18 Mai 2022
O mais influente filósofo do direito do último meio século propõe uma Carta Magna mundial. Luigi Ferrajoli quer proibir a guerra.
A reportagem é de Braulio García Jaén, publicada por El País, 14-05-2022. A tradução é de Wagner Fernandes de Azevedo.
Pessoalmente, o filósofo do direito mais citado no mundo progressista latino no último meio século, não tem nenhuma esperança: desconfia do governo dos homens tanto como de seu otimismo antropológico, seja o bom selvagem – de Rousseau – ou das várias versões do novo homem – de Marx. Metodologicamente, no entanto, é otimista. Aos seus 81 anos, segue confiando no governo das leis, e seu novo livro, “Por uma Constituição da Terra”, é o último exemplo dessa confiança exemplar. Não é uma obra utópica, pelo contrário: o futuro da humanidade, diz-nos este realista ilustrado, depende da sua capacidade para se defender de si mesma.
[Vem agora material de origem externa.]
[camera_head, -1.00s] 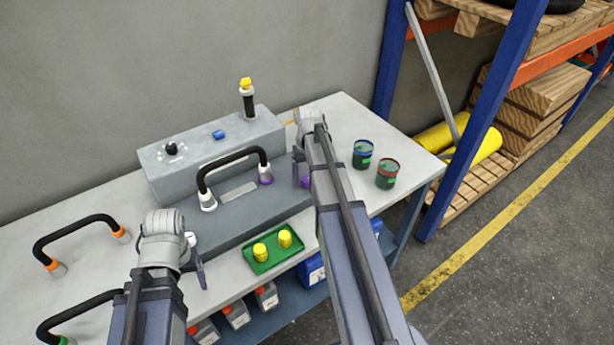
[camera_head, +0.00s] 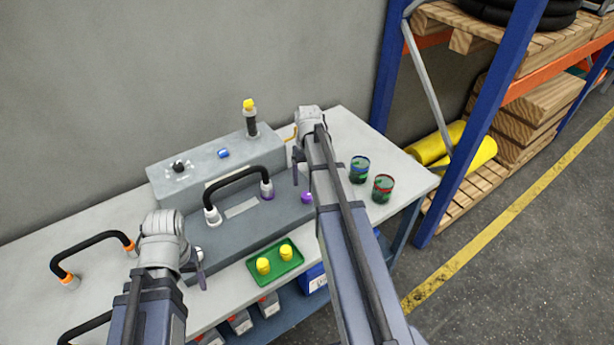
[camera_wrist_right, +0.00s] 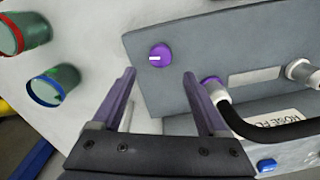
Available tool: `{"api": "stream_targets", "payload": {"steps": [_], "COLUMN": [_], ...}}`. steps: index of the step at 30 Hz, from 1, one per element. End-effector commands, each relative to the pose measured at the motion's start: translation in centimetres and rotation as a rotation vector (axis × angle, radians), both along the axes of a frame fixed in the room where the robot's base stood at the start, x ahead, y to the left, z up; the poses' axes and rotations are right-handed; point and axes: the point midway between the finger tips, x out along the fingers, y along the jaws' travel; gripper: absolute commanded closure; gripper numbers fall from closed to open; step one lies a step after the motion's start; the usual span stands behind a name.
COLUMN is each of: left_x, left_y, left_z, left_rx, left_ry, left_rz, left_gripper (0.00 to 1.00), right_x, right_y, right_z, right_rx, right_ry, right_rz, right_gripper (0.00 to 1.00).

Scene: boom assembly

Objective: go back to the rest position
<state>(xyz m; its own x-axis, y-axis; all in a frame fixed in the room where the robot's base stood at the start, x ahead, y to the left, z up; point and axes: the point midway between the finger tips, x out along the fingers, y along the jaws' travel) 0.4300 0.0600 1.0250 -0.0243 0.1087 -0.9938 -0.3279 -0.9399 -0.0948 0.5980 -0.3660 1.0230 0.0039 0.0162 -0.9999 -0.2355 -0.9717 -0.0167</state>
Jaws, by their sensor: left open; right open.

E uma Constituição global é a melhor defesa.
Há dois anos, quando apresentado em Roma, o projeto de uma Constituição global que vincule os 196 Estados soberanos poderia parecer inviável, justamente quando os países começaram a se confinar diante de um vírus desenfreado; agora, mais de dois meses depois que a guerra da Rússia contra a Ucrânia devolveu a ameaça nuclear ao coração da Europa, parece totalmente implausível. Não é qualquer Constituição uma dessas “barreiras de pergaminho”, nas palavras de James Madison, pai da Lei Básica norte-americana, inútil para deter a destruição e a morte que a guerra soberana impõe? O pragmatista de plantão deve se lembrar de qualquer forma que até Putin teve que mudar a Constituição na Rússia para permanecer no comando...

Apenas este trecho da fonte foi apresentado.